Looking beyond financial incentives
Governments today are framing policy to change public behaviour in many areas. These include electricity consumption, public health and education. By far the most commonly suggested policy instruments involve those that appeals to financial incentives – either through changing prices, or through conditional cash transfers. Yet while the price incentive can be a powerful one, it is worth asking whether we can be more imaginative about how to change behaviour and whether we can look to disciplines outside economics for some of the answers. For those of us worried about the environment and climate change in particular, especially given how difficult it has proved to change energy prices, it might be worth looking hard how behavioural methods based around the provision of carefully framed information might get us the motivational effects that we desire.
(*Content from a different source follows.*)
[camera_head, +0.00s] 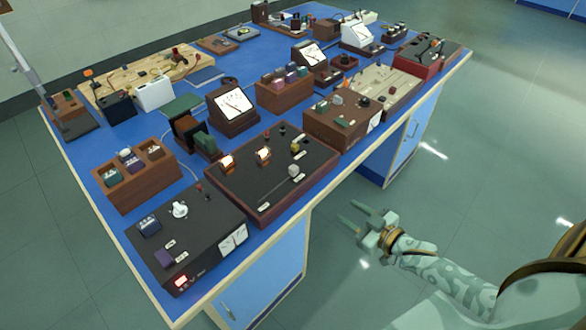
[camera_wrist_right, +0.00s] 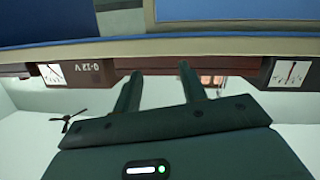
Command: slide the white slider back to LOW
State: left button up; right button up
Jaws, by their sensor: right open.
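A dark panel in a reddish-brown frame (camera_head: 237,187) lies at the front edge of the blue bench. On its right part sits a pale whitish block (camera_head: 294,171), which looks like the white slider; a yellowish block (camera_head: 296,146) sits behind it. The LOW marking is too small to read. My right gripper (camera_head: 349,213) is open and empty, in the air off the bench's front edge, to the right of the panel and apart from it. The right wrist view shows its two separated fingers (camera_wrist_right: 156,78) with nothing between them. My left gripper is out of view.
A black power unit (camera_head: 205,235) with a white knob stands left of the panel. A brown box with a dark round knob (camera_head: 345,118) stands right of it. Blue cabinets (camera_head: 265,265) stand under the bench. The floor (camera_head: 465,180) right of the bench is clear.

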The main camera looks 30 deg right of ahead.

- Price elasticity is the responsiveness of the quantity demanded of a good or service to a change in its price. More precisely, it gives the percentage change in quantity demanded in response to a one percent change in price (holding constant all the other determinants of demand, such as income)
- Muller, Nicolas, Mendelsohn, Robert and William Nordhaus(2011) "Environmental accounting for pollution in the United States economy", American Economic Review, 101(5):1649-1675.
- Schultz, Nolan, Cialdini, Goldstein, Griskevicius (2007) "The constructive, destructive and reconstructive power of social norms", Psychological Science, 18.pp 429-434.
- Allcott and Mullainathan (2010) "Behavior and Energy Policy", Science, 327(5970):1204-1205.